Records for the task:
%%

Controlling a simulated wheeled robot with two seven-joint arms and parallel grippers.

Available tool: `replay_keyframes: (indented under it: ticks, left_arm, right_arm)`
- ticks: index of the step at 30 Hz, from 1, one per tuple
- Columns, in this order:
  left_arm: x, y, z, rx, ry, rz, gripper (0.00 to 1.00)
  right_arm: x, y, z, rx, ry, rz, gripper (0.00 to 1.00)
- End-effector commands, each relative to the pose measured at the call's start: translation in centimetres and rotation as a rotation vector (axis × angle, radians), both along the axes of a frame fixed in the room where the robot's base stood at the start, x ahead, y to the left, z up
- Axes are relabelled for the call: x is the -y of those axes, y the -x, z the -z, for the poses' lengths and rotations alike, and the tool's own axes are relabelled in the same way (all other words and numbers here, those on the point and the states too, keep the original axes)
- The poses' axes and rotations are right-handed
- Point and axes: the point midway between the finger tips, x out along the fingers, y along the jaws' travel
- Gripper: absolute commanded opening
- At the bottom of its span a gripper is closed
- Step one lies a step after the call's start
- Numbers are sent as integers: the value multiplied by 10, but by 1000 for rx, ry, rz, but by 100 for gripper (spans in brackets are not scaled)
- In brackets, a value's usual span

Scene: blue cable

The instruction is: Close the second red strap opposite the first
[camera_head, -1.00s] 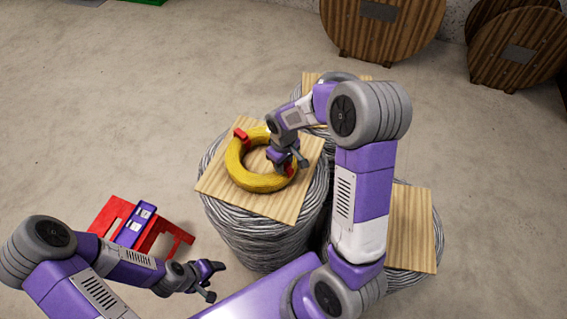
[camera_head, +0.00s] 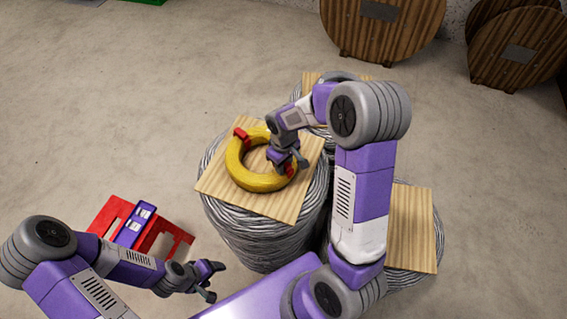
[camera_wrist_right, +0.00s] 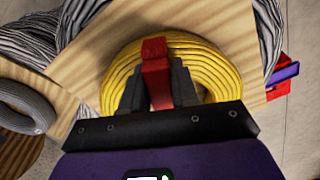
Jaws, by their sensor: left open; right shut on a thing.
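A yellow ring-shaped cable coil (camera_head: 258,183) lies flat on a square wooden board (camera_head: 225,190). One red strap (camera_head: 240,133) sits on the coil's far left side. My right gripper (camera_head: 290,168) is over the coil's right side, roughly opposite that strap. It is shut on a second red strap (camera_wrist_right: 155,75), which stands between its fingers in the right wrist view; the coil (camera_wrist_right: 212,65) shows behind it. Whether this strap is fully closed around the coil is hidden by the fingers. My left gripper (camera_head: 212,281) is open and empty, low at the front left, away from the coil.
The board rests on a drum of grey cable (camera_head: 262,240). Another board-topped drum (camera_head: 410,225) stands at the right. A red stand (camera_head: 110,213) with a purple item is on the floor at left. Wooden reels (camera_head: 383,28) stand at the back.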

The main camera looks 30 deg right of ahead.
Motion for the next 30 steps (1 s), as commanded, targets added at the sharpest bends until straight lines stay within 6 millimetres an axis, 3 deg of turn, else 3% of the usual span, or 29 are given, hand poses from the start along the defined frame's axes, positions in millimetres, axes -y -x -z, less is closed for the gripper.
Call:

%%
%%

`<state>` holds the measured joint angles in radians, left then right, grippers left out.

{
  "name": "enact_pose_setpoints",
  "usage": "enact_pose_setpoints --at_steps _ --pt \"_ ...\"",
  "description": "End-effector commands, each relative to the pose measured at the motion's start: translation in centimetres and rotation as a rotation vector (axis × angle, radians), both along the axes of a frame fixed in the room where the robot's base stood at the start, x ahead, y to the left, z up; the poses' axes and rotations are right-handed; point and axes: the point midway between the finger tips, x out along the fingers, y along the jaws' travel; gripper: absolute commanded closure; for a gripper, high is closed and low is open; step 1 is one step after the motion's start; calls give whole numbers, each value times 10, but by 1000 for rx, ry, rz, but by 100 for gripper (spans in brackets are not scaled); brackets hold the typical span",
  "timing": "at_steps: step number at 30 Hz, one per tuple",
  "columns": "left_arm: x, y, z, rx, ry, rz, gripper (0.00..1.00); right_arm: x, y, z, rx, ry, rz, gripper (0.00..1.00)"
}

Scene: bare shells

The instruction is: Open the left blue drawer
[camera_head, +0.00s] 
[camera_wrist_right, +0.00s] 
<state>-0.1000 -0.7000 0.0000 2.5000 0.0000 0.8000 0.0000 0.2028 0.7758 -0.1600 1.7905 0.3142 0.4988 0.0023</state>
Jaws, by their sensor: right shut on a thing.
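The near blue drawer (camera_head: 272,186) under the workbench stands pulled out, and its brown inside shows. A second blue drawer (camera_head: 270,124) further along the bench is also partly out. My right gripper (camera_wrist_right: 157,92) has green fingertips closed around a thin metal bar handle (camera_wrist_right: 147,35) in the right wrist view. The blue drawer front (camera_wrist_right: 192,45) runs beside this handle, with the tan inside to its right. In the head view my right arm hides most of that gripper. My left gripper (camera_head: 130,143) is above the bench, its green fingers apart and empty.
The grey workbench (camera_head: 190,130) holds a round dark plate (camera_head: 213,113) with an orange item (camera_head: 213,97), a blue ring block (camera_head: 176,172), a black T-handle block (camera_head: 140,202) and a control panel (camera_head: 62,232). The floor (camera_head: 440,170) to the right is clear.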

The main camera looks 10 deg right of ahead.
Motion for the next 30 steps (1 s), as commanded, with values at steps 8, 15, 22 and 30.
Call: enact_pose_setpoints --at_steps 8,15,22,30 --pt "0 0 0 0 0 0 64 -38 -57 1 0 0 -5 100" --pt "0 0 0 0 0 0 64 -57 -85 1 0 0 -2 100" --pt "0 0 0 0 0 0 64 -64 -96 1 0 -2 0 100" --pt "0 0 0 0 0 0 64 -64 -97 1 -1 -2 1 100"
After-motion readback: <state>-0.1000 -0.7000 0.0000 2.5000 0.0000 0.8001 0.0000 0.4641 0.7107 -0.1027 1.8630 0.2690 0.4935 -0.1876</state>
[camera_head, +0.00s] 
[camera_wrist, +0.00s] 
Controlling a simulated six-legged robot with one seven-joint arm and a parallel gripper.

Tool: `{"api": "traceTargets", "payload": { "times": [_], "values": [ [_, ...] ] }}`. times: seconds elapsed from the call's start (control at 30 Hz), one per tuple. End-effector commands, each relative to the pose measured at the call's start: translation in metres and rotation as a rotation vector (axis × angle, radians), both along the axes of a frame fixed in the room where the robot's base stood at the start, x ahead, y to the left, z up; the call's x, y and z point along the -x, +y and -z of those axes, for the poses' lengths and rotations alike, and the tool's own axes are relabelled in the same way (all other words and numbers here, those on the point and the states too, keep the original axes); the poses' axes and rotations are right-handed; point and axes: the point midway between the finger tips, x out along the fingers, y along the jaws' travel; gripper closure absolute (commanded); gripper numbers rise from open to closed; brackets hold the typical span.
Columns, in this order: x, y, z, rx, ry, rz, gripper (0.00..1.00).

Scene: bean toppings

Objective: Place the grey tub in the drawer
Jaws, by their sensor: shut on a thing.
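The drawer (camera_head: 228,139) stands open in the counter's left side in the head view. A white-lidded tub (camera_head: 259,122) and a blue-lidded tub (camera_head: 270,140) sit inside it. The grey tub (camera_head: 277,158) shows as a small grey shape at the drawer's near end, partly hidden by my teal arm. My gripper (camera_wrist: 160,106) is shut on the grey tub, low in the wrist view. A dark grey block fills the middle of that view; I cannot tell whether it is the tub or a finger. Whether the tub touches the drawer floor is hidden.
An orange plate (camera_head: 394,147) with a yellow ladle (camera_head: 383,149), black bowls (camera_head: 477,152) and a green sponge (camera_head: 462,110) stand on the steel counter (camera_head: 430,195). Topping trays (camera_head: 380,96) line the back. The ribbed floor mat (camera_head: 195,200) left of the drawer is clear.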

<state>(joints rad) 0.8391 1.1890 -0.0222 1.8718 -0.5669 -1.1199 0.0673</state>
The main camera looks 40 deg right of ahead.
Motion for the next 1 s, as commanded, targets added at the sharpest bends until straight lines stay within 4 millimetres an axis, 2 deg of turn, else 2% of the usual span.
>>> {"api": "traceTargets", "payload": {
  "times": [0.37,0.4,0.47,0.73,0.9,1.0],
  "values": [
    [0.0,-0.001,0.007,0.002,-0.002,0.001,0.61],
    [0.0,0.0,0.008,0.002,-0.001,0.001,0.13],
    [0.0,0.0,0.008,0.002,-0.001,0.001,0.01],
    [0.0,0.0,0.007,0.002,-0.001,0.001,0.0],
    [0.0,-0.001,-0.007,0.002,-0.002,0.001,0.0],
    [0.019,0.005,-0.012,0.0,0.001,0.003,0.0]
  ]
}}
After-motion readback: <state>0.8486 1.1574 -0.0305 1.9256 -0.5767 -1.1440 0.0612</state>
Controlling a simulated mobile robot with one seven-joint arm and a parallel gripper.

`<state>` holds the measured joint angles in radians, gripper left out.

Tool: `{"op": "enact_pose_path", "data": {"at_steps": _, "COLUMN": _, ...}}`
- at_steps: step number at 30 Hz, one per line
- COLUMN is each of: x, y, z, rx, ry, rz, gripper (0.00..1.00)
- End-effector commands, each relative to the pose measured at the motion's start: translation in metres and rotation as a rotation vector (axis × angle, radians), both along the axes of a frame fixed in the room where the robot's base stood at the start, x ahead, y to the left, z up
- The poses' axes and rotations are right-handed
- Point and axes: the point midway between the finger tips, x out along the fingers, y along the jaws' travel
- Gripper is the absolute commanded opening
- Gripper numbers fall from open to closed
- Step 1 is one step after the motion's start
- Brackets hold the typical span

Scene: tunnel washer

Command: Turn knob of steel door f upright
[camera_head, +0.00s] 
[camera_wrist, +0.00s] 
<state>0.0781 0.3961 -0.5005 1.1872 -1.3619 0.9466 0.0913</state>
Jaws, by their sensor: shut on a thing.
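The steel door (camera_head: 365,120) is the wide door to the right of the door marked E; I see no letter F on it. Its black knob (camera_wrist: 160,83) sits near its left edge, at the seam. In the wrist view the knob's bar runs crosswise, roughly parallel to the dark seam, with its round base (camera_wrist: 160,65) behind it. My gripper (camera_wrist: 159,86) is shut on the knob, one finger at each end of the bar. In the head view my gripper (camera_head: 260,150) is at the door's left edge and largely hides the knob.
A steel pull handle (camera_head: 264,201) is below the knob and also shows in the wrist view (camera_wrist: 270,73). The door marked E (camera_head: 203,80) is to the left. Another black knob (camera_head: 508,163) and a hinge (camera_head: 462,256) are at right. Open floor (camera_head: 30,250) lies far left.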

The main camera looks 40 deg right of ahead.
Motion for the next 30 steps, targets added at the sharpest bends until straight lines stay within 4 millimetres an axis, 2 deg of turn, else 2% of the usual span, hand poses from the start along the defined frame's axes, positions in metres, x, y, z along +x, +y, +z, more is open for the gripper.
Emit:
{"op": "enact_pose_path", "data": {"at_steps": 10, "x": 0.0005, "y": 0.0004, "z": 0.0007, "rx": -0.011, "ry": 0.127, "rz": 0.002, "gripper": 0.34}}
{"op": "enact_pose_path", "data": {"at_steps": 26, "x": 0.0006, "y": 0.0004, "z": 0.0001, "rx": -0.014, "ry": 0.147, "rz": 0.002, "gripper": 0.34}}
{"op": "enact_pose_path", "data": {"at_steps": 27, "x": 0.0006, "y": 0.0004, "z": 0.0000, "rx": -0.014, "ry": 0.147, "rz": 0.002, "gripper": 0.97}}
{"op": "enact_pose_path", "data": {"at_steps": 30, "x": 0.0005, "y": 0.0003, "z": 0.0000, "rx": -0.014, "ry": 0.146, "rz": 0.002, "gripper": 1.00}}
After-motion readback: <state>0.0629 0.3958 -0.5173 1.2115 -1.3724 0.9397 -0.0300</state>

%%

Do this: Above are some lines. Repeat exactly, and only, those from the line that has "- Step 1 is one step after the motion's start" through the line that has "<state>0.0781 0.3961 -0.5005".

Answer to the task:
- Step 1 is one step after the motion's start
- Brackets hold the typical span

Scene: tunnel washer

Command: Turn knob of steel door f upright
[camera_head, +0.00s] 
[camera_wrist, +0.00s] 
<state>0.0781 0.3961 -0.5005 1.1872 -1.3619 0.9466 0.0913</state>

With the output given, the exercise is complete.